Given instruction →
Repeat, exactly and only, the lines from the beginning of the data through the line with "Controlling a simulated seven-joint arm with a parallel". Pictures are left out.

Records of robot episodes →
□ □ □ □
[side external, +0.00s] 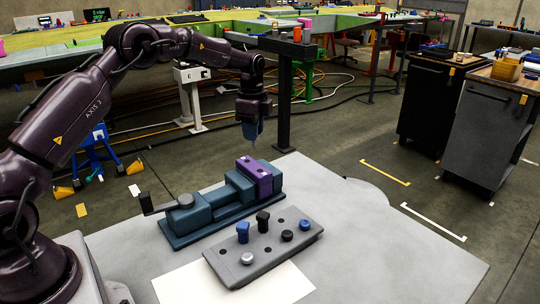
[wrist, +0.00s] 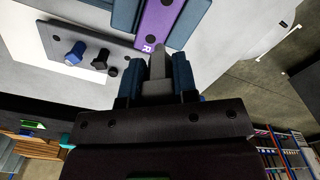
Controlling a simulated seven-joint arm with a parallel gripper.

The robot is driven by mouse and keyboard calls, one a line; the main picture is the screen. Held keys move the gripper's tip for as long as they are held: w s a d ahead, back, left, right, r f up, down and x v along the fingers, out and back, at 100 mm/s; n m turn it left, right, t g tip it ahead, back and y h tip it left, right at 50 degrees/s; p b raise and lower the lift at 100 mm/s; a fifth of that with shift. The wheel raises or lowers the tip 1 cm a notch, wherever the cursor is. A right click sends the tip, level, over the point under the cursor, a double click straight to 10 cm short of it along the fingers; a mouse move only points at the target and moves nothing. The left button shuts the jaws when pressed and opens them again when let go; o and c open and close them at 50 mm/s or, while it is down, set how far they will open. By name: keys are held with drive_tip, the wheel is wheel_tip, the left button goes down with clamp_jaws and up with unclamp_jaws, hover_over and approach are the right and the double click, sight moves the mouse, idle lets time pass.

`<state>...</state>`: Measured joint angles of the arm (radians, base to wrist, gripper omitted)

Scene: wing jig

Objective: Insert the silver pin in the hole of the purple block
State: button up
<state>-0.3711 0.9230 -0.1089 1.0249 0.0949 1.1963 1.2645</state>
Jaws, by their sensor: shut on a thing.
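My gripper (side external: 253,133) hangs above and behind the purple block, pointing down, apart from it. In the wrist view its blue fingers (wrist: 158,80) are shut on a silver-grey pin (wrist: 157,63), whose free end points toward the purple block (wrist: 163,18). The block has dark holes and a white letter R near its end. In the side view the purple block (side external: 255,176) is clamped upright in the teal vise (side external: 208,208). I cannot tell how far the pin tip is from the hole.
A grey pin tray (side external: 225,262) stands in front of the vise, holding blue, black and silver-topped pins beside empty holes. White paper (side external: 275,287) lies under it. The vise handle (side external: 147,203) sticks out left. The light table (side external: 400,250) is clear at right.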

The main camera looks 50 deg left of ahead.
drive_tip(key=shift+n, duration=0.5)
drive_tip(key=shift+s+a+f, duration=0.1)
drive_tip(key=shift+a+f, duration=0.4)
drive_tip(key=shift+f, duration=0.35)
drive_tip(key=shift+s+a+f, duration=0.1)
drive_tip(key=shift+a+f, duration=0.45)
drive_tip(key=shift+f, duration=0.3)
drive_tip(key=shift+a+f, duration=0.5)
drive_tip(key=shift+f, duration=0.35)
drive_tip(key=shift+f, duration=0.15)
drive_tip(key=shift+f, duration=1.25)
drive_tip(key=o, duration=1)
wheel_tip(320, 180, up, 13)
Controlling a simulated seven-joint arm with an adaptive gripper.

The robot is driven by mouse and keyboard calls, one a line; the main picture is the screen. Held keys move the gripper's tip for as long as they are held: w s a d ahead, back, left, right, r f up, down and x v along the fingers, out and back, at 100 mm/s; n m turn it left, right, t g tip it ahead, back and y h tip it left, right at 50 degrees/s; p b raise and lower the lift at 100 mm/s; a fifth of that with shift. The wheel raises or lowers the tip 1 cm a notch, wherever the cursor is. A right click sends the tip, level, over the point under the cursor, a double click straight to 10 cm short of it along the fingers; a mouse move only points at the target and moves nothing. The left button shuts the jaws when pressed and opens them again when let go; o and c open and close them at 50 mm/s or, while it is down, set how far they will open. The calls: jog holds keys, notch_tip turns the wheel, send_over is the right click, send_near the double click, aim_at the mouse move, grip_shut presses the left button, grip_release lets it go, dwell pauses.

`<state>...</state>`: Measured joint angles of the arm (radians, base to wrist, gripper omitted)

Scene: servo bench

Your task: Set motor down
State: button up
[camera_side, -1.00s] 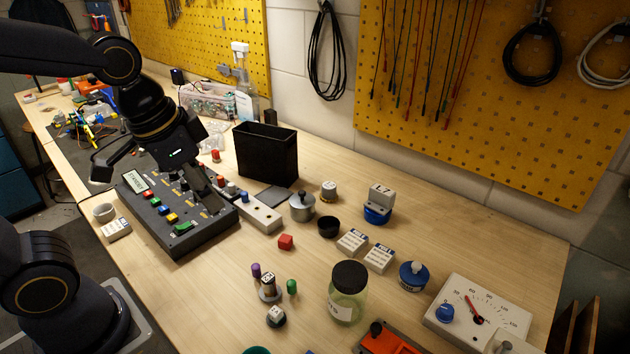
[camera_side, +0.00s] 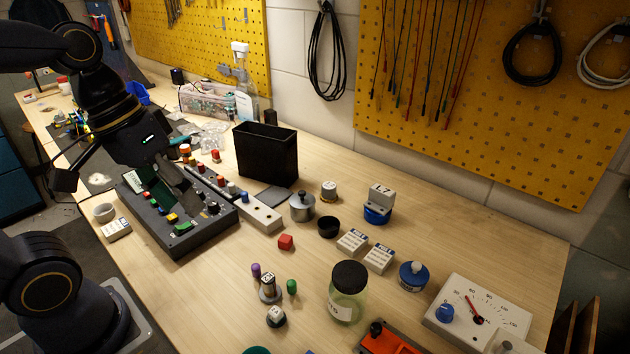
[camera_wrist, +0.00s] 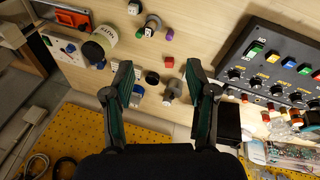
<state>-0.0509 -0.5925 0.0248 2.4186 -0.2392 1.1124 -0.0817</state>
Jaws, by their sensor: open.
□ □ □ □
Solution to the exercise →
[side external, +0.00s] 
[wrist, +0.00s] 
Controlling a simulated seven-joint arm with a parallel gripper.

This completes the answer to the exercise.